** start RECORDED INFORMATION **

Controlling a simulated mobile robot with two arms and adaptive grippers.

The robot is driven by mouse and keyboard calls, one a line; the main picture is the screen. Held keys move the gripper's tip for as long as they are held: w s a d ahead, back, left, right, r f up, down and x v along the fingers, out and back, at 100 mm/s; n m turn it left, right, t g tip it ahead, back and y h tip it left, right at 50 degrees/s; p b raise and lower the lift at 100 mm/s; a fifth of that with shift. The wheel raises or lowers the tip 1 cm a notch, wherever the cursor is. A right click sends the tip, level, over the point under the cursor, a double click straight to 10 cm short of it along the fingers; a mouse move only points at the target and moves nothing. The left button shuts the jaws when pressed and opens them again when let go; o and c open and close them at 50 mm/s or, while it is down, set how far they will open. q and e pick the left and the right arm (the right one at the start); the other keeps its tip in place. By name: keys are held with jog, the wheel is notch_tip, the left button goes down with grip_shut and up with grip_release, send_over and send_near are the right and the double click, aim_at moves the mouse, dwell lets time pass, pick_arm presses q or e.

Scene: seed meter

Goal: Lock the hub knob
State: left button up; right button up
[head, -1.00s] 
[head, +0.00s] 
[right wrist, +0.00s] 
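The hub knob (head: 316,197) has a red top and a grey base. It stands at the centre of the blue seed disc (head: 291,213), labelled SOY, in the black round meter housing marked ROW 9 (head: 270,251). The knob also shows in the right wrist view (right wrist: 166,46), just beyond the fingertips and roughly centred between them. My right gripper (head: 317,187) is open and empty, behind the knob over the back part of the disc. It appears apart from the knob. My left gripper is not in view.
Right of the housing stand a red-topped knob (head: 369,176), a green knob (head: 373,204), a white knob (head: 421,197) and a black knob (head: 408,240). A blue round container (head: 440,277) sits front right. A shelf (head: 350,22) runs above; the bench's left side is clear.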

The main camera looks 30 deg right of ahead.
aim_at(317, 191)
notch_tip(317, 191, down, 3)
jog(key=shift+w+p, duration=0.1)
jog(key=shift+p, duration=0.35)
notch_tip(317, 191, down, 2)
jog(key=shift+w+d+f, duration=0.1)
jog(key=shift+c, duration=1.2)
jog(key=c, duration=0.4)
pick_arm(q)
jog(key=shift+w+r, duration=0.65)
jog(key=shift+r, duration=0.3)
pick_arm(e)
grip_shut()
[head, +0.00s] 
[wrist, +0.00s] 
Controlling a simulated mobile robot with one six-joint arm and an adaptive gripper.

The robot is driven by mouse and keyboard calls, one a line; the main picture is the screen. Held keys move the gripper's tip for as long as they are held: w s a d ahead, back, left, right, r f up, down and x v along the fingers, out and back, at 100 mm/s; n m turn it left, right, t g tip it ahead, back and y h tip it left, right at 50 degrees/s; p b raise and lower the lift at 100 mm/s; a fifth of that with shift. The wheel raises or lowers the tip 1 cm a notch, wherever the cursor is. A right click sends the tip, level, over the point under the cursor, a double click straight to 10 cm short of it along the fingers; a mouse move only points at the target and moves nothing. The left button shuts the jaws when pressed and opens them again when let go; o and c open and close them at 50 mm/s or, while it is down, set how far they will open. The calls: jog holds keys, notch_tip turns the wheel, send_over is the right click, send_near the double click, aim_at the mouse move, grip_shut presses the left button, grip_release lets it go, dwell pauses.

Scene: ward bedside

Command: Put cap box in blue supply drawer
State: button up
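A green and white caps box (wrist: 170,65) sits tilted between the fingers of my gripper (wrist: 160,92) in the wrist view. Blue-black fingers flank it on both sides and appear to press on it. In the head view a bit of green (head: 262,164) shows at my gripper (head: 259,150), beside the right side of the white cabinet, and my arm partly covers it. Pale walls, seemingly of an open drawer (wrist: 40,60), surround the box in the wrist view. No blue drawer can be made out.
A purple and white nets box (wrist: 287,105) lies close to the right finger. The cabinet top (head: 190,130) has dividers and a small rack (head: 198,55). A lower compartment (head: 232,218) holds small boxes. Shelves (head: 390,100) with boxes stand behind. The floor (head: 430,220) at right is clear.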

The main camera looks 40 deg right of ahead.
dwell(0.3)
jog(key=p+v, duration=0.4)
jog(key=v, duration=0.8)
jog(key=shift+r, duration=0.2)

** end RECORDED INFORMATION **

# [TASK]
Take the listing above and write it out again exactly.

# [THE RESULT]
Controlling a simulated mobile robot with two arms and adaptive grippers.

The robot is driven by mouse and keyboard calls, one a line; the main picture is the screen. Held keys move the gripper's tip for as long as they are held: w s a d ahead, back, left, right, r f up, down and x v along the fingers, out and back, at 100 mm/s; n m turn it left, right, t g tip it ahead, back and y h tip it left, right at 50 degrees/s; p b raise and lower the lift at 100 mm/s; a fifth of that with shift. The wheel raises or lowers the tip 1 cm a notch, wherever the cursor is. A right click sends the tip, level, over the point under the cursor, a double click straight to 10 cm short of it along the fingers; a mouse move only points at the target and moves nothing. The left button shuts the jaws when pressed and opens them again when let go; o and c open and close them at 50 mm/s or, while it is down, set how far they will open. q and e pick the left and the right arm (the right one at the start); the other keeps its tip in place. By name: keys are held with jog, the wheel is notch_tip, the left button goes down with grip_shut and up with grip_release, send_over and send_near are the right and the double click, aim_at moves the mouse, dwell lets time pass, pick_arm presses q or e.

Scene: seed meter

Goal: Lock the hub knob
State: left button up; right button up
[head, -1.00s] 
[head, +0.00s] 
[right wrist, +0.00s] 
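The hub knob (head: 316,197) has a red top and a grey base. It stands at the centre of the blue seed disc (head: 291,213), labelled SOY, in the black round meter housing marked ROW 9 (head: 270,251). The knob also shows in the right wrist view (right wrist: 166,46), just beyond the fingertips and roughly centred between them. My right gripper (head: 317,187) is open and empty, behind the knob over the back part of the disc. It appears apart from the knob. My left gripper is not in view.
Right of the housing stand a red-topped knob (head: 369,176), a green knob (head: 373,204), a white knob (head: 421,197) and a black knob (head: 408,240). A blue round container (head: 440,277) sits front right. A shelf (head: 350,22) runs above; the bench's left side is clear.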

The main camera looks 30 deg right of ahead.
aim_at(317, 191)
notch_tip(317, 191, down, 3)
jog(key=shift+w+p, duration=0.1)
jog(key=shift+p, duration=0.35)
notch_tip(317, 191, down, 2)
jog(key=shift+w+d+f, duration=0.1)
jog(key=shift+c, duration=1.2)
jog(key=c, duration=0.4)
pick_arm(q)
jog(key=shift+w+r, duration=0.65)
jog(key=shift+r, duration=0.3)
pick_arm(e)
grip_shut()
[head, +0.00s] 
[wrist, +0.00s] 
Controlling a simulated mobile robot with one six-joint arm and an adaptive gripper.

The robot is driven by mouse and keyboard calls, one a line; the main picture is the screen. Held keys move the gripper's tip for as long as they are held: w s a d ahead, back, left, right, r f up, down and x v along the fingers, out and back, at 100 mm/s; n m turn it left, right, t g tip it ahead, back and y h tip it left, right at 50 degrees/s; p b raise and lower the lift at 100 mm/s; a fifth of that with shift. The wheel raises or lowers the tip 1 cm a notch, wherever the cursor is. A right click sends the tip, level, over the point under the cursor, a double click straight to 10 cm short of it along the fingers; a mouse move only points at the target and moves nothing. The left button shuts the jaws when pressed and opens them again when let go; o and c open and close them at 50 mm/s or, while it is down, set how far they will open. The calls: jog holds keys, notch_tip turns the wheel, send_over is the right click, send_near the double click, aim_at the mouse move, grip_shut presses the left button, grip_release lets it go, dwell pauses.

Scene: ward bedside

Command: Put cap box in blue supply drawer
State: button up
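A green and white caps box (wrist: 170,65) sits tilted between the fingers of my gripper (wrist: 160,92) in the wrist view. Blue-black fingers flank it on both sides and appear to press on it. In the head view a bit of green (head: 262,164) shows at my gripper (head: 259,150), beside the right side of the white cabinet, and my arm partly covers it. Pale walls, seemingly of an open drawer (wrist: 40,60), surround the box in the wrist view. No blue drawer can be made out.
A purple and white nets box (wrist: 287,105) lies close to the right finger. The cabinet top (head: 190,130) has dividers and a small rack (head: 198,55). A lower compartment (head: 232,218) holds small boxes. Shelves (head: 390,100) with boxes stand behind. The floor (head: 430,220) at right is clear.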

The main camera looks 40 deg right of ahead.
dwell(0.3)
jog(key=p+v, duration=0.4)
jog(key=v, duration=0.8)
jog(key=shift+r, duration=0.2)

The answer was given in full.